**** Data extract
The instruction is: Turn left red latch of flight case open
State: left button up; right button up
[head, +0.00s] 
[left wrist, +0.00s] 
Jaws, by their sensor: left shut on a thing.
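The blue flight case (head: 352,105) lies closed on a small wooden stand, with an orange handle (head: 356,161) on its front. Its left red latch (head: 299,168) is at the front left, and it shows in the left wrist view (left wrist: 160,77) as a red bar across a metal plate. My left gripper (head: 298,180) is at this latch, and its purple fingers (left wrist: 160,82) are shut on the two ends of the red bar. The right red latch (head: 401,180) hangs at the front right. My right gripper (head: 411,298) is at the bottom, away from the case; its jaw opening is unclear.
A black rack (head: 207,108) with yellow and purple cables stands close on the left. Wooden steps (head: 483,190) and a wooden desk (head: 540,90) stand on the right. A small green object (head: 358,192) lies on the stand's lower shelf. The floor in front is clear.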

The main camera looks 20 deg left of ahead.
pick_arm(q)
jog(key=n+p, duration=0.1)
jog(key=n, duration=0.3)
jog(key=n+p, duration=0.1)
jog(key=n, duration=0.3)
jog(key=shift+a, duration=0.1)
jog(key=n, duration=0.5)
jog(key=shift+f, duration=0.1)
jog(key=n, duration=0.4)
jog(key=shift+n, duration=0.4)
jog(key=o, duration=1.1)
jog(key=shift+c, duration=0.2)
********
Goal: Only the lines from the one containing "State: left button up; right button up" through the one containing "[left wrist, +0.00s]" are to be reproduced, exactly as they appear.

Completed exercise:
State: left button up; right button up
[head, +0.00s] 
[left wrist, +0.00s] 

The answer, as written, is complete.